Maybe this one is better:

dvc run -d ... -o s3://my-bucket/folder.parquet -o marker './create_dir.sh && ./generate_effective_md5.sh'
dvc run -d marker -o ... './do_something_with_dir.sh'

So, marker decides whether should be done something with the dir, and marker is computed as soon as the dir is created.

The point is that with callback stages it is possible to solve all the problems that can be solved with --always-execute stages. On the other hand I don't see how callback stages can be deprecated. If the user creates a stage without dependencies, are we going to complain that this is an error? It doesn't seem reasonable to me.

Because the definition of "considered always changed if there are no deps" is implicit as it doesn't contain clear marker, and "considered always changed if always_changed == True" is an explicit one.

Maybe we have a terminology problem. If we call a stage that has no dependencies "unconditioned" (or "unrestricted", or "unconstrained", or "independent", etc.) it would feel natural to execute its command all the times.

efiop commented 4 years ago

@dashohoxha Good point, that one would work, but at the expense of mashing stages together :)

The point is that with callback stages it is possible to solve all the problems that can be solved with --always-execute stages.

With callback stages and mashing commands together, yes :)

On the other hand I don't see how callback stages can be deprecated. If the user creates a stage without dependencies, are we going to complain that this is an error? It doesn't seem reasonable to me.

In 1.0 we'll consider dropping that behavior in favor of explicit --always-changed.

Maybe we have a terminology problem. If we call a stage that has no dependencies "unconditioned" (or "unrestricted", or "unconstrained", or "independent", etc.) it would feel natural to execute its command all the times.

That is a nice way to put it! But that is definitely not something very obvious, unlike dead simple --always-changed.

dashohoxha commented 4 years ago

Good point, that one would work, but at the expense of mashing stages together :)

Also at the benefit of using what is available :)

In 1.0 we'll consider dropping that behavior in favor of explicit --always-changed.

Do what you think is best. But I am in favor of not changing callback stages, except for their name (for example calling them "unconditioned" changes).

ghost commented 4 years ago

@dashohoxha concerns are valid.

Not sure how this is a personal preference.

@efiop , I think it is, since we don't have a design philosophy for DVC (at least, not a written one).

There are people that prefer a minimal design:

Others are on the opposite side, rooting for a monolithic tool to do everything;

@efiop , I'm still not sure what are the next steps for this issue, tho; agreeing that we are not going to deprecate --always-changed and close it?

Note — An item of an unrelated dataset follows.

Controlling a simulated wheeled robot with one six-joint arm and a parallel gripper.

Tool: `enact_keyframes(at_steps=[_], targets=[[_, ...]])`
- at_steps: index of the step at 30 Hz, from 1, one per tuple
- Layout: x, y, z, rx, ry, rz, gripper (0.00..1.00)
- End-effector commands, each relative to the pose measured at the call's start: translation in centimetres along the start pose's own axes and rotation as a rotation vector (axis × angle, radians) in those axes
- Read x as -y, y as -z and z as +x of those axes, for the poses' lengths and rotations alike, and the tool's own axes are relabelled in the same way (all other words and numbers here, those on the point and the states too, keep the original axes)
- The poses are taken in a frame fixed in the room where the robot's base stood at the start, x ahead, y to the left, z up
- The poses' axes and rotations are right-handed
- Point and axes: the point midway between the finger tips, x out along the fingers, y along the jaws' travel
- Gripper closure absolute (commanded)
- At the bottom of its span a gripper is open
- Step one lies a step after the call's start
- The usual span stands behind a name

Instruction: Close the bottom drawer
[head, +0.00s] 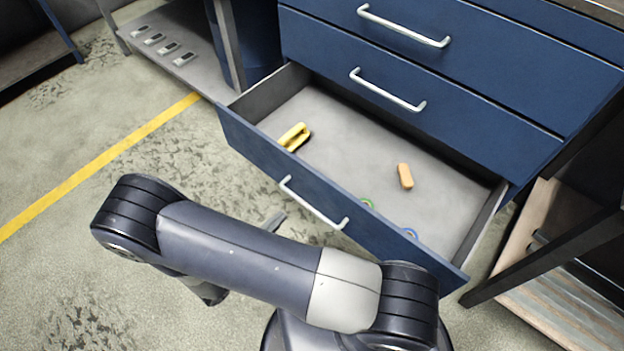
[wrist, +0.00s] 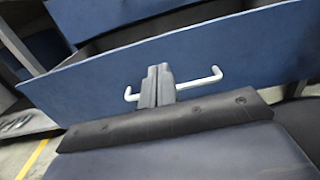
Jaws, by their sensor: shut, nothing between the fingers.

mdekstrand commented 4 years ago

The Zen of Python, "explicit is better than implicit", is IMO a good argument for --always-changed and deprecating the implicit callback behavior.

However, to the root of this issue: the proposed solutions may solve most of the problems --always-changed does solve (I am not entirely sure), but not all the problems it was designed to solve (I've added a comment to #2378 with the results of actually using --always-changed for my use case, and finding a semantic hole that doesn't seem pluggable with callbacks).

Issue #2378 is about giving DVC the ability to check the status of files that are not entirely under its control. Integrating commands together to produce the marker file assumes that the only file changes we need to be able to detect are changes that are caused by a dvc run; however, if that is not the case (e.g. I'm running the repo against a different copy of the database, that has a different status of my data processing steps), I need the ability for DVC to detect that and rerun things appropriately.

Suor commented 4 years ago

I am also for removing --always-changed I don't see any use for it outside of strange optimization, i.e. we have dep, which is slow to test for change.

BTW,

./create_dir.sh && ./generate_effective_md5.sh

is not smashing stages together. This is a single stage, separating it is an error, which led to the original issue and confusion.

This is how dvc operates, outputs glue stages together. If some stage generates non-file, i.e. updates database state or something, then we simulate output with a marker, which is effectively an output from dvc POV.

So I am for removing --always-changed, forgetting the idea of callback deps and documenting the marker approach.

Suor commented 4 years ago

Thinking a bit more about it, we should handle a situation when a non-file dep (A) might be modified by some external activity to dvc, in this case we will have a stale marker, which will no longer correspond to non-file dep state.

The solution is a callback state updating a marker each time, then any stage dependent on A may still rely on depending on the marker.

There goes an order issue. Say A might be changed both in dvc process and externally, then we will have several stages:

An update A stage:

cmd: update_A && update_marker
outs: 
    path: marker
deps: maybe some

An A status stage:

cmd: update_marker
outs: 
    path: marker

And a dependent stage:

cmd: work_with_A
deps:
    path: marker

We have several issues here, which, I think we all can ignore:

The real reqs are always update the marker (to handle outside activity) and always update marker after updating A. Both are satisfied here.

The real issue, which we can't simply handle is reproducibility though. Say we want to rerun a dependent stage on an older A state, we can't, we only do that for files. We may discuss what should (or shouldn't) we do about that.

Suor commented 4 years ago

A general takeout from all of this - we should define where dvc responsibility ends, like say non-file non-dvc managed deps. Trying to stretch our responsibility over those limits means bringing together mutually contradictory objectives and won't lead to anything good.